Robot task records
⁂

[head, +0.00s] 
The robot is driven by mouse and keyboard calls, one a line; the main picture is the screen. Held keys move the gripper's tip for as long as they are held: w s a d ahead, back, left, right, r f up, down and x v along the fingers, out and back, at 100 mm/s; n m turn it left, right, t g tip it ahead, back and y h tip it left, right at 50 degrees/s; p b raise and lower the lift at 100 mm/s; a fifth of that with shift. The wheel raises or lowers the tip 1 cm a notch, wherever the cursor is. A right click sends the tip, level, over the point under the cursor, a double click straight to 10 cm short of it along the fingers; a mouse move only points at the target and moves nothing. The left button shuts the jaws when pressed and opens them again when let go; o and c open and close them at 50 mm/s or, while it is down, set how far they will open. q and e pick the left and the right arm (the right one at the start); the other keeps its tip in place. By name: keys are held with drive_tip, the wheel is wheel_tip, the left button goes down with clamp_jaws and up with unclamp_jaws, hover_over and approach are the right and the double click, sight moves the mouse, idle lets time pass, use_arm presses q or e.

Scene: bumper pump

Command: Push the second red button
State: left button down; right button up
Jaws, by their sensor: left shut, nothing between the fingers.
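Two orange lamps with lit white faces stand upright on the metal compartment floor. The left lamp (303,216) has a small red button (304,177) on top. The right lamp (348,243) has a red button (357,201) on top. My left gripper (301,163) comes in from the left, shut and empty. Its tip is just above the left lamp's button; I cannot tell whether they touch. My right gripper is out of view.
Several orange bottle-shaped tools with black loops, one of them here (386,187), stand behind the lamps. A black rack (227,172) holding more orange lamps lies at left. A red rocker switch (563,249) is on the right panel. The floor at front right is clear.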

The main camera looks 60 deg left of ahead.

⁂

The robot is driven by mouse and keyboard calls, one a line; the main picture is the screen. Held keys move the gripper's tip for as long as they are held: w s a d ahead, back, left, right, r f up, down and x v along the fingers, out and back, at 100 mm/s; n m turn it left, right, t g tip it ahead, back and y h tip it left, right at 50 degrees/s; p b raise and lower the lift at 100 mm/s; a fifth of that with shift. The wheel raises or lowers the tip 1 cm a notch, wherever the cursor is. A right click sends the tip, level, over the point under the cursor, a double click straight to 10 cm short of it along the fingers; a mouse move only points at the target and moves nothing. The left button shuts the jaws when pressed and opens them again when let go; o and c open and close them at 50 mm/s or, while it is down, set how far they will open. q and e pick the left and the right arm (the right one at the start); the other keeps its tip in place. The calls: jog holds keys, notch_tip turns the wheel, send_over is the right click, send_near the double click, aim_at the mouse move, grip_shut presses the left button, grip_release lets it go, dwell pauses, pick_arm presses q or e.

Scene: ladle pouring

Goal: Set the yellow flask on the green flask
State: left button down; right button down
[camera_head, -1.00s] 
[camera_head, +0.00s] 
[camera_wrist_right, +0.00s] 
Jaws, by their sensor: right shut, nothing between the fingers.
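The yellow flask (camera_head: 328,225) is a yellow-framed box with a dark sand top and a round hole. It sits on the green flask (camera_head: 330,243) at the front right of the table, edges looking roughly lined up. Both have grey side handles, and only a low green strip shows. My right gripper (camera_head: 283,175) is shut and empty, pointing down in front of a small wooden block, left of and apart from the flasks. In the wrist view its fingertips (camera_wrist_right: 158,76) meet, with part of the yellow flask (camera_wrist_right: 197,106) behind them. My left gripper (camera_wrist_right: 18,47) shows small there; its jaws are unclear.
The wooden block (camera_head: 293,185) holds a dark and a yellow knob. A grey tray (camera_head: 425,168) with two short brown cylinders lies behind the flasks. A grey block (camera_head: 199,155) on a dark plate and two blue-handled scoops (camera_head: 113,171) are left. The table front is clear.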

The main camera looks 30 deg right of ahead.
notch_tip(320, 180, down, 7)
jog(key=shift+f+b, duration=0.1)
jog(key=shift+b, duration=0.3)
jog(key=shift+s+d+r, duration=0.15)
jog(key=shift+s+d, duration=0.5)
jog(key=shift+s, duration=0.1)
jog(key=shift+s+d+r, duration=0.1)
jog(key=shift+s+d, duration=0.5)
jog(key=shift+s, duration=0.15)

⁂

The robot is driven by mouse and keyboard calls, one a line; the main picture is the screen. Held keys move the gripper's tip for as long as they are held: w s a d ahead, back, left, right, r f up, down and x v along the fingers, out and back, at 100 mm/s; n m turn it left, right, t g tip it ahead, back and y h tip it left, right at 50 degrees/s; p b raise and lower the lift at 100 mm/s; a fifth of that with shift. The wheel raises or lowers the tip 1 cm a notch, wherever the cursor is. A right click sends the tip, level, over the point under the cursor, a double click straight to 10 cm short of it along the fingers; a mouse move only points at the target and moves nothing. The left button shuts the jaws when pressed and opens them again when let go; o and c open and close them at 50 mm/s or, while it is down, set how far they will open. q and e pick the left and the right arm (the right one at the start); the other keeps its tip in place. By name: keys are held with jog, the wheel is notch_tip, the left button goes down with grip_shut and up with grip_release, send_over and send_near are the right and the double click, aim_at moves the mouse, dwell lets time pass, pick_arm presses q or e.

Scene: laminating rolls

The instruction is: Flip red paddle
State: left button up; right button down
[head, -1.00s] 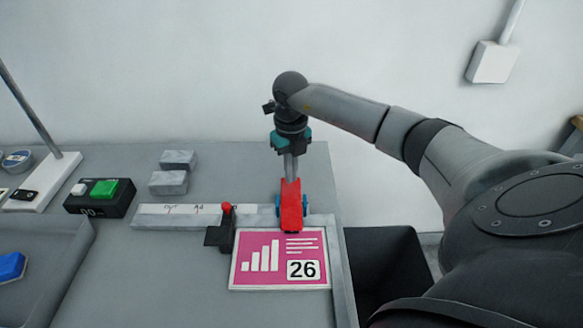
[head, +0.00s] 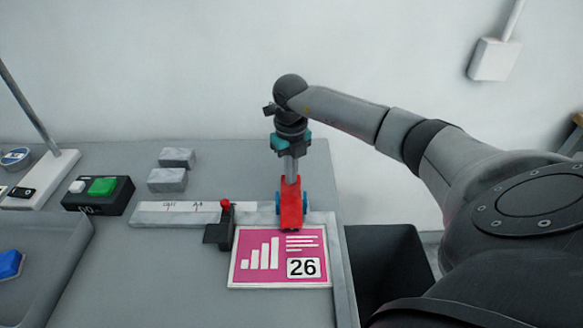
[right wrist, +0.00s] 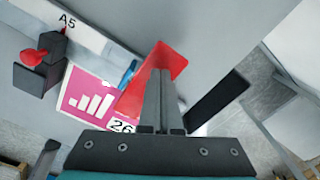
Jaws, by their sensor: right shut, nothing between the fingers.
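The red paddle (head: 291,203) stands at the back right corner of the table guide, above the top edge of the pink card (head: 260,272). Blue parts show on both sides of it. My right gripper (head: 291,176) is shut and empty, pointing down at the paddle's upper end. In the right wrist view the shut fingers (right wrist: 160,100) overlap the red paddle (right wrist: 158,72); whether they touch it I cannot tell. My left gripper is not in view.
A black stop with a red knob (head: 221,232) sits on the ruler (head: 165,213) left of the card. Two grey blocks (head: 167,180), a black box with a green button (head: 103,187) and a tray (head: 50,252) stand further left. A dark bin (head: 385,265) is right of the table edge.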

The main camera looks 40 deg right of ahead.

⁂

■ **Directions**
Provide the number of lines in the data above that contain the string "Scene", and nothing else.

■ **The reply**
3